::: Dataset content :::

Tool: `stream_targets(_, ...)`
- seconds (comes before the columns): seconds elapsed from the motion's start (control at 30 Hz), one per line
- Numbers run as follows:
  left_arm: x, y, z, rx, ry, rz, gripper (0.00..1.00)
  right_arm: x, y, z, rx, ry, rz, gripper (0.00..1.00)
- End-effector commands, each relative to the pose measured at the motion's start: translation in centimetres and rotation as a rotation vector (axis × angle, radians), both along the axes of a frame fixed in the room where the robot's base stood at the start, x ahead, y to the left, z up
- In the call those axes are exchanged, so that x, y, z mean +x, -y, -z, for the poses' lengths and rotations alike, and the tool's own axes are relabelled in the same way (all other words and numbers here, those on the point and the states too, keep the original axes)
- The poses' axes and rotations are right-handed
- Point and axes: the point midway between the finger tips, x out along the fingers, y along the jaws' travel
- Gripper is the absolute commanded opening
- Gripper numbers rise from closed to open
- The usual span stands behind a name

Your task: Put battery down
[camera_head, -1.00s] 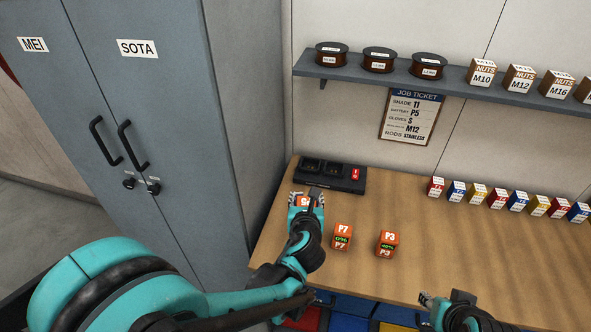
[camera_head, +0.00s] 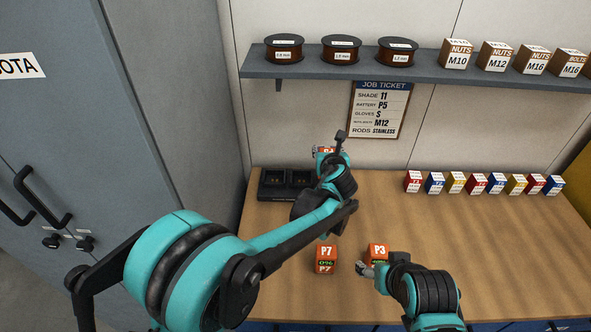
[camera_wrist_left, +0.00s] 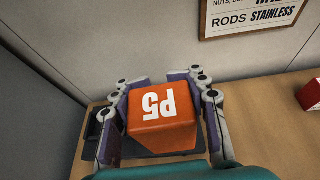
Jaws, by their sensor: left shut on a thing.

:::

• Do this
Output only the lines from the line that contains "- The usual span stands behind a name" through the end of the material, both ends included, and skip every picture.

• Result
- The usual span stands behind a name

Your task: Put battery down
[camera_head, -1.00s] 
[camera_head, +0.00s] 
[camera_wrist_left, +0.00s] 
Jaws, by their sensor: left shut on a thing.

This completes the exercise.